* START *
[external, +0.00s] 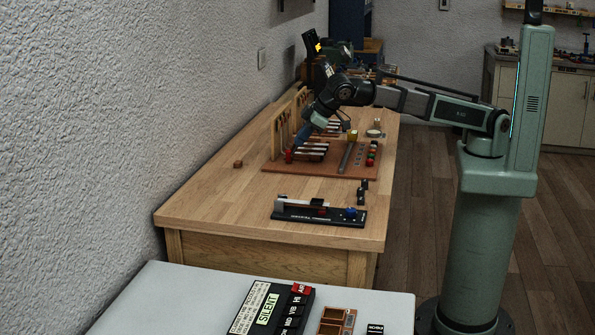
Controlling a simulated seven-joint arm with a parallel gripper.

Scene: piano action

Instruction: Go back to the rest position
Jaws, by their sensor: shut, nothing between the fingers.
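My arm reaches left across the wooden bench, and my gripper (298,142) points down at the piano action model (309,150). The gripper is small in this view; it is shut and I see nothing held in it. Its tip is close to a small red part (289,156) at the front left of the model; I cannot tell whether they touch. The model has upright wooden posts and a row of dark and pale levers on a reddish-brown board (300,182). The gripper and arm hide some of the levers.
A black device with a blue knob (350,211) lies nearer on the bench (215,205). A small brown block (238,163) sits left of the board. Red and green buttons (371,155) stand at its right. A grey table (165,300) in front carries a "SILENT" panel (268,308).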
* END *
**Problem to work on:**
Your task is to extract the lines running from the one with "Scene: piano action" to the end of the material, inclusive, copying each exactly and adding nothing.

**Answer:**
Scene: piano action

Instruction: Go back to the rest position
Jaws, by their sensor: shut, nothing between the fingers.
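My arm reaches left across the wooden bench, and my gripper (298,142) points down at the piano action model (309,150). The gripper is small in this view; it is shut and I see nothing held in it. Its tip is close to a small red part (289,156) at the front left of the model; I cannot tell whether they touch. The model has upright wooden posts and a row of dark and pale levers on a reddish-brown board (300,182). The gripper and arm hide some of the levers.
A black device with a blue knob (350,211) lies nearer on the bench (215,205). A small brown block (238,163) sits left of the board. Red and green buttons (371,155) stand at its right. A grey table (165,300) in front carries a "SILENT" panel (268,308).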

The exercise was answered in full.